Outro assunto difícil em cima da mesa é a potencial utilização dos bens russos congelados para a reconstrução da Ucrânia. A Polónia e os Bálticos têm pressionado nesse sentido e o assunto vai ser discutido pelos líderes, mas outra fonte diplomática adianta que se trata sobretudo de uma expressão de vontades. Não há qualquer decisão ou solução à vista. "Vários políticos simpatizam com a ideia, mas não sabemos como atuar sobre este assunto a 27". O confisco e congelamentos de ativos russos e a sua utilização levanta vários dúvidas, incluindo de legalidade.
Por fim, os líderes deverão também discutir e apoiar o plano de paz "em 10 pontos" do presidente Zelensky.

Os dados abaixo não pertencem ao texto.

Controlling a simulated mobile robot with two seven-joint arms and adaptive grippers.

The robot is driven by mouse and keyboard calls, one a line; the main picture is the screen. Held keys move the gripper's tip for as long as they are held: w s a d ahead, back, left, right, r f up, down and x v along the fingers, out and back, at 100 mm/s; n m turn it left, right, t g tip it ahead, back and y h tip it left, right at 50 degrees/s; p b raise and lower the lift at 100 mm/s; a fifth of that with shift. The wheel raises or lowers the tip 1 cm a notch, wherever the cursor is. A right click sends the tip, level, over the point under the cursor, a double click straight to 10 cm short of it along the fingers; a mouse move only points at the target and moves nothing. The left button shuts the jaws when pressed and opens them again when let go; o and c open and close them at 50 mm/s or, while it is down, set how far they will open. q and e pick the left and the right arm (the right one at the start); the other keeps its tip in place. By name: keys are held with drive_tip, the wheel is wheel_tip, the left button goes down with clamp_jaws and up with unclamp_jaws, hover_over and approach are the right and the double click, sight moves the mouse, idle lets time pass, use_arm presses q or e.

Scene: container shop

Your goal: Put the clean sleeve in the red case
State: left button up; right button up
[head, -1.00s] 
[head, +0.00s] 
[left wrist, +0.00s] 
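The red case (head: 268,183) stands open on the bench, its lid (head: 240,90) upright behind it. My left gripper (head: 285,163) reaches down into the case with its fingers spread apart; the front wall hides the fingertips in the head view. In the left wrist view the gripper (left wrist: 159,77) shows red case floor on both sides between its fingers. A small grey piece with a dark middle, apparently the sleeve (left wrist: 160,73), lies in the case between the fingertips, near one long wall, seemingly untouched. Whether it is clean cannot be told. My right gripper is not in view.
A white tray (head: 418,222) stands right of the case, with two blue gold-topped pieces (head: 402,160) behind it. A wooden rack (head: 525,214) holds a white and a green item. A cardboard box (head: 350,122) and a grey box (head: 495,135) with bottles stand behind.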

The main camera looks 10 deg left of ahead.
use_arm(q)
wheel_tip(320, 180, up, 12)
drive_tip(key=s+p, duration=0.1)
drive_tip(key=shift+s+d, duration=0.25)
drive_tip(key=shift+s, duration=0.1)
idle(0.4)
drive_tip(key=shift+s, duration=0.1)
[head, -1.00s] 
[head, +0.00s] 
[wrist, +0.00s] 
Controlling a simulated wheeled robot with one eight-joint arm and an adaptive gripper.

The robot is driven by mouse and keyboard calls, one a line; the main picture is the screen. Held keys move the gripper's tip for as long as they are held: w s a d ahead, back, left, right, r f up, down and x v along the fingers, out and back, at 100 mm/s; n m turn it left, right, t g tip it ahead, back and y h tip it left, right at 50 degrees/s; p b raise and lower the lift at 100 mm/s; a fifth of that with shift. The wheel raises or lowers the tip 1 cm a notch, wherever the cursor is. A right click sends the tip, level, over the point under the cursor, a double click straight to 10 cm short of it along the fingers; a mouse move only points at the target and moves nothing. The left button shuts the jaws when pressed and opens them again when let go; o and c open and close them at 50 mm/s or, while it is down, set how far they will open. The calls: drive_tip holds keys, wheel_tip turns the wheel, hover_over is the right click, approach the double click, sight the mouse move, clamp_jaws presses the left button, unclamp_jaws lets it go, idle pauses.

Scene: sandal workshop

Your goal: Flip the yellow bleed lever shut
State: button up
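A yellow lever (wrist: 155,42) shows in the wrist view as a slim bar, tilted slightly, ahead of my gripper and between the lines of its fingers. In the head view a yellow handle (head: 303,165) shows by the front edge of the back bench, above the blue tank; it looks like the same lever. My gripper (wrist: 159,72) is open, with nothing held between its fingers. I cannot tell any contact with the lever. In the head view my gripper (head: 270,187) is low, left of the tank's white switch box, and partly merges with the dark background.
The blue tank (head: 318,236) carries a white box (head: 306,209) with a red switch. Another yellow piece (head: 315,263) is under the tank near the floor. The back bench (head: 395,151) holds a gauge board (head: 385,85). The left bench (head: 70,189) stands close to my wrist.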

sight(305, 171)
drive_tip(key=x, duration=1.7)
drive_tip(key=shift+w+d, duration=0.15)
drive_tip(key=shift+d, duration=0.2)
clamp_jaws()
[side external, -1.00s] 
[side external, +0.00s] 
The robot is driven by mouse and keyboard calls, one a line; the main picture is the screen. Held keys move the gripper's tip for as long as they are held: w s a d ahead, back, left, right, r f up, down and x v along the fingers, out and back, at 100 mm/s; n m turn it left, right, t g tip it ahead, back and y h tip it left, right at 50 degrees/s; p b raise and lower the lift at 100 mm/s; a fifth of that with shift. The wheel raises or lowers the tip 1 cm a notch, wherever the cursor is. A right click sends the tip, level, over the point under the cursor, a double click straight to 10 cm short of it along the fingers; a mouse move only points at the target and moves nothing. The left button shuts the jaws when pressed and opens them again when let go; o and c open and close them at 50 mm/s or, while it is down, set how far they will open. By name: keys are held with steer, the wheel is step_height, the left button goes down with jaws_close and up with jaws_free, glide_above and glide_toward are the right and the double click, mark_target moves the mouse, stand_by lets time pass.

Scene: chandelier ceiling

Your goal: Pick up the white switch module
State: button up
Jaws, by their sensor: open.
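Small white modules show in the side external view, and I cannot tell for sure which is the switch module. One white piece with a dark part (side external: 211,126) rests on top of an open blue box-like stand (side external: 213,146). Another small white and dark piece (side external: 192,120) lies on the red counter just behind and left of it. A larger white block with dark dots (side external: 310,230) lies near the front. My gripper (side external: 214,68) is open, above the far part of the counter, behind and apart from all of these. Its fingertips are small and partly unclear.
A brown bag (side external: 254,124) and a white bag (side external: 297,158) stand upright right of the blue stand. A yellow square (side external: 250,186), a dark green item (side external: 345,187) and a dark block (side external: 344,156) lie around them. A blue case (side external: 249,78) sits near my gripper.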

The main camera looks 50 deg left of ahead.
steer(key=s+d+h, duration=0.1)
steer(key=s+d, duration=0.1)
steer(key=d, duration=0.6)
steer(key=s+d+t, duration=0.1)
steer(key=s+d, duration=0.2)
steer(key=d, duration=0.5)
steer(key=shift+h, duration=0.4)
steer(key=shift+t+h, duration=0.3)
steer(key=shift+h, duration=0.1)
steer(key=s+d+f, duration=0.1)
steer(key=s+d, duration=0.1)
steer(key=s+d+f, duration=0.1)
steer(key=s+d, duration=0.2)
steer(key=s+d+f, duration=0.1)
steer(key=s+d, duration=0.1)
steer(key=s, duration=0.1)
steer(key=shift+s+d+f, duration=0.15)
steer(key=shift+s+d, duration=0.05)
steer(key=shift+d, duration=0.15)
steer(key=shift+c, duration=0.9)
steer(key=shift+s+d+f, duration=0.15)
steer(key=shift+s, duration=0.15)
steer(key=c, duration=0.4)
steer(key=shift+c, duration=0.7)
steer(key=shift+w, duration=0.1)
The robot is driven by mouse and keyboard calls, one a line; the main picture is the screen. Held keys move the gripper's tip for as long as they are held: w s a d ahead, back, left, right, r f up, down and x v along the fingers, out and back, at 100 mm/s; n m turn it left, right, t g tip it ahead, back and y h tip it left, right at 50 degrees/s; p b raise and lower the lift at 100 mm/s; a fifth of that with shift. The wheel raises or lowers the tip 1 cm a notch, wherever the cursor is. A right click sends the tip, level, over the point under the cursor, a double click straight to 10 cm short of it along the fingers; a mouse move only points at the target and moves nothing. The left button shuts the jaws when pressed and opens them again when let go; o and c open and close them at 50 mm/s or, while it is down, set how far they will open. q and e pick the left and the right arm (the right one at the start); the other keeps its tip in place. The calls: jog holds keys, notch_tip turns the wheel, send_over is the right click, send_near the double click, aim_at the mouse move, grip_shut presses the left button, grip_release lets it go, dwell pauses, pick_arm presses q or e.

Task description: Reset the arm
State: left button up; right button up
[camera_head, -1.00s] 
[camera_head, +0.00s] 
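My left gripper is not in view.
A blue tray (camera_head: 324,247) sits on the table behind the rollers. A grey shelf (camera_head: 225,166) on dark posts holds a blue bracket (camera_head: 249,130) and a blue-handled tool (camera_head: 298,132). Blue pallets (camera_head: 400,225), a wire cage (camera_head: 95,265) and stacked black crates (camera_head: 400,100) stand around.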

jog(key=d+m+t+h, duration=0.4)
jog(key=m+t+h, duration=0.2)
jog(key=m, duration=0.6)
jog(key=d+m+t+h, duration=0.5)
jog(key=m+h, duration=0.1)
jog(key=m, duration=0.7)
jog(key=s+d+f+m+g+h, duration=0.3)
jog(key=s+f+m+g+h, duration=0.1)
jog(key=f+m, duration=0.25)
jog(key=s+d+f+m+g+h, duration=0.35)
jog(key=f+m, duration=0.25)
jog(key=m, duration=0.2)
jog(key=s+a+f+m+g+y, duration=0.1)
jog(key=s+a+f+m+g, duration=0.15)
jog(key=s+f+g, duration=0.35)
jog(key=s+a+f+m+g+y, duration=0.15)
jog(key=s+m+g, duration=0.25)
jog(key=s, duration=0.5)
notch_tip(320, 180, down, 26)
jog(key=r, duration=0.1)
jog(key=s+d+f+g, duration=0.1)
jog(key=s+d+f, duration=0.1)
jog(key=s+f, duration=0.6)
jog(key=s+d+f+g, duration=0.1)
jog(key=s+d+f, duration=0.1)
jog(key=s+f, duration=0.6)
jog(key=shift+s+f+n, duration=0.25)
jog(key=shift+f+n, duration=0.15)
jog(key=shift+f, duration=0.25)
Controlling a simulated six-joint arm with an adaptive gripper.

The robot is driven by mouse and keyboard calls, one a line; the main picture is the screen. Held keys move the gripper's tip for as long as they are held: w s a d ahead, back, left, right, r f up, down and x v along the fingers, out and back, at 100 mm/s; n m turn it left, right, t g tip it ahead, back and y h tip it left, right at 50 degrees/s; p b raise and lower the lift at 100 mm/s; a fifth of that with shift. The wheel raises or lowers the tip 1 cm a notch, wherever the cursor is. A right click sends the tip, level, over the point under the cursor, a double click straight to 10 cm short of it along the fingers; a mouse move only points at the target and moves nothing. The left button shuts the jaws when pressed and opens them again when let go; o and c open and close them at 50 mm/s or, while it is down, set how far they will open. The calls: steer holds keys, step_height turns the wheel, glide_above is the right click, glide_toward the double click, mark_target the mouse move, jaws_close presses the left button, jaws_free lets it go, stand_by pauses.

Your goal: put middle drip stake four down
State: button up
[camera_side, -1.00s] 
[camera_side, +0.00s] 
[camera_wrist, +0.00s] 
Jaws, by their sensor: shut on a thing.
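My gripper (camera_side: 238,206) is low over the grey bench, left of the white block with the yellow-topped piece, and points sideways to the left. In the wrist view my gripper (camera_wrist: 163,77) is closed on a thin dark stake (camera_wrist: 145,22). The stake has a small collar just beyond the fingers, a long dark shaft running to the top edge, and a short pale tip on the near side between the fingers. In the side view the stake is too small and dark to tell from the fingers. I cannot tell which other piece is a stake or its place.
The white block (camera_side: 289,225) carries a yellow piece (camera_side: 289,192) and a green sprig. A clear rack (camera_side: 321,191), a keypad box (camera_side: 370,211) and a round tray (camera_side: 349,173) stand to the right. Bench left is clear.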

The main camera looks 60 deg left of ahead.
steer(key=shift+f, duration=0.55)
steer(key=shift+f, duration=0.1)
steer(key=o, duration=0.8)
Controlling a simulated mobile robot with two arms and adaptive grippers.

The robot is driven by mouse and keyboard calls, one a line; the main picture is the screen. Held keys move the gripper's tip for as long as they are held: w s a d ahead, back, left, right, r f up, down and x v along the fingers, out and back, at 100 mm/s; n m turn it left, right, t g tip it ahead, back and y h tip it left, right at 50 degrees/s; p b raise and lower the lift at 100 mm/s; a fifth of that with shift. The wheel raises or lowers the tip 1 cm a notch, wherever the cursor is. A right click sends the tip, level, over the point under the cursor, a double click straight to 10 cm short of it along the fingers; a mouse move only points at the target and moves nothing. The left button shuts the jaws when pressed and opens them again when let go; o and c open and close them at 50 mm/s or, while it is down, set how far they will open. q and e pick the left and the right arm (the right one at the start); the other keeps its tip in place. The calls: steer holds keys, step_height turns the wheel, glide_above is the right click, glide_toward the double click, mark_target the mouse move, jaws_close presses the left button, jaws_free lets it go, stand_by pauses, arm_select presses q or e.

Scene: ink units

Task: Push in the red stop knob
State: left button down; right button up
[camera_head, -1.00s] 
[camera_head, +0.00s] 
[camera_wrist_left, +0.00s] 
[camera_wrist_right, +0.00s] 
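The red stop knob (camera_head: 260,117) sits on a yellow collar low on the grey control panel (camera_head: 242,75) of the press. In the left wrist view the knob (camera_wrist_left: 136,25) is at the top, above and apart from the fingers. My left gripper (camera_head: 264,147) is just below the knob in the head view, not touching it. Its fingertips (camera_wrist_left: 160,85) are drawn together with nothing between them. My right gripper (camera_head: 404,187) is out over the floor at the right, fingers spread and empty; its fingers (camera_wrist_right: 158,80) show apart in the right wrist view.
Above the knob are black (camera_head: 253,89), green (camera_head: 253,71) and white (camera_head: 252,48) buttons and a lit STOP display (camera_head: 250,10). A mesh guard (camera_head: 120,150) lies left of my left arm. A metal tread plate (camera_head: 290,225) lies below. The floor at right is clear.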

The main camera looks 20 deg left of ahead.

Conselho Europeu e Parlamento em pouca sintonia
A presidente do Parlamento Europeu deverá receber Volodymir Zelensky logo pela manhã. Roberta Metsola foi a primeira presidente de uma instituição europeia a visitar Kiev a 1 de abril do ano passado e o gesto pode agora ser retribuído com uma ida do presidente ucraniano ao Parlamento Europeu, em Bruxelas, antes de ir ao Conselho Europeu. Está também previsto um discurso no hemiciclo que será transmitido em direto.
Só que terá sido a habitual "rivalidade" e medição de forças entre instituições a pôr em causa a segurança de Zelensky. A viagem só deveria ter sido conhecida esta quinta, mas acabou por chegar aos jornais logo no início da semana, para irritação do presidente do Conselho Europeu.
Economia e Migrações empurrados para segundo plano
A presença de Zelensky acaba por ofuscar a discussão sobre migrações e sobre a resposta europeia ao plano norte-americano de combate à inflação. Os dois assuntos deveriam ter especial destaque numa cimeira que foi convocada precisamente para discuti-los. Só que o encontro extraordinário acaba por focar-se na guerra ucraniana.
A outra dúvida diz respeito ao número de dias que vai demorar o encontro. Deverão ser dois - até sexta - mas há a indicação que tudo poderá ficar discutido já esta quinta-feira, permitindo que os líderes regressem mais cedo a casa.
Em relação às migrações - assunto sempre polémico e de difícil acordo - o debate volta a estar focado na "dimensão externa", no reforço da proteção e controlo das fronteiras externas da UE e no retorno aos países de origem de todos os que não forem elegíveis para asilo.
O primeiro-ministro húngaro deverá fazer o elogio da importância dos muros e vedações para proteger a Europa. O tema é polémico e a posição da Comissão tem sido sempre a de que os muros não devem ser construídos com dinheiro europeu, mas essa postura poderá sofrer alterações.
No esboço de conclusões pode ler-se que os líderes apelam "à mobilização de fundos e meios da UE para apoiar os Estados-Membros no reforço das capacidades e infraestruturas de controlo das fronteiras, meios de vigilância, incluindo a vigilância aérea, e equipamento". A frase é suficientemente ambígua para permitir várias leituras.